Personally I never understand why something like that is needed at all; just clear a POCO, annotate it fluently or via attributes, serialize with header with whatever nuget library fits best, done. There is pretty much never the need for a construct like that, especially since code generators are maturing more and more since their introduction and integration with .net 5.
Admin
Maintainability is more often important that worrying about performance for something which runs rarely.
Admin
Re: #3, those are columns, not rows. And it could have just been a single statement appending 7 commas in a row instead of 7 statements each appending one comma.
Admin
I don't know that I would go so far as to call strict consistency a sign of incompetence, so much as a lack of imagination.

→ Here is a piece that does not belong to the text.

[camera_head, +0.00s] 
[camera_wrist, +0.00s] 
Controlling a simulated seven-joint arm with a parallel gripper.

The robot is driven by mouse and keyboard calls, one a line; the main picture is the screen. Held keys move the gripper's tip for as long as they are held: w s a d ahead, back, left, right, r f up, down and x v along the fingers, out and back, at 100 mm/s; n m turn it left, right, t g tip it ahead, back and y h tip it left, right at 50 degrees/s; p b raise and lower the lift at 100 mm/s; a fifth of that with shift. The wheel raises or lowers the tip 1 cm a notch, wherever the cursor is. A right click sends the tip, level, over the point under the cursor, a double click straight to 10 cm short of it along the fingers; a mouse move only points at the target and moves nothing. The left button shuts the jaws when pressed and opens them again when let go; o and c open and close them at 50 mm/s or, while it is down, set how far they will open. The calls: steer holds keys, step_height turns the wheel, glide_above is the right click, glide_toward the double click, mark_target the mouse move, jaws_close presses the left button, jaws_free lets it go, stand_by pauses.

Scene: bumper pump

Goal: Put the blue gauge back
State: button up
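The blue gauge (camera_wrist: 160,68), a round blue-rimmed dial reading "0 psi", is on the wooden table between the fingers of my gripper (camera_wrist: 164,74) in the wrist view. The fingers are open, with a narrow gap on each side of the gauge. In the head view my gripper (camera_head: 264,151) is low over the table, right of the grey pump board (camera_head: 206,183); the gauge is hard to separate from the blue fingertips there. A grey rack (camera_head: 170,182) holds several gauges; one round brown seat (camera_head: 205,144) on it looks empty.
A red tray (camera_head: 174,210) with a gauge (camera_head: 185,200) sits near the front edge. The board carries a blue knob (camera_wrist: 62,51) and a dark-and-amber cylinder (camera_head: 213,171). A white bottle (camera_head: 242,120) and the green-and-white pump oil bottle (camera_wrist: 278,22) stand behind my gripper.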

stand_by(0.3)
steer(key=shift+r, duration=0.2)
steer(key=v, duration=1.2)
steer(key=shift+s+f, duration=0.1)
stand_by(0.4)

After all, this code probably does its job just fine. And I think consistency has value in high-risk scenarios. E.g., I would expect NASA code to be brutally consistent; but NASA code would probably also be a little more thoughtful, and not just consistency for consistency's sake.
Admin
But yes, TRWTF is, as usual, a homebrew solution for a well-solved problem (converting a data structure into a CSV).
Admin
if this is c# 👇 string s = getSomeString(); s = s + "some suffix";
Then it is correct, the cost to create a string builder is more expensive than the cost to create 3 strings
Admin
Ah, but the author defended against commas by wrapping every interpolated value in quotes
So now the code will break on quotes instead.
Admin
Looks like the String Buildinator should meet Trogdor the Burninator.
Admin
His problem - he asked for it!
(Actually, Excel on my computer did open it. It gets a bit sluggish, true, but I can't really blame it.
Admin
There may well be some network lag in my numbers. And getting all the data out of an admittedly over-complicated database (which, no, I can't change).
10 seconds is acceptable to me, given that a. this guy's one of our largest users, and b. they're only going to need this data once or twice a year, for the yearly audit.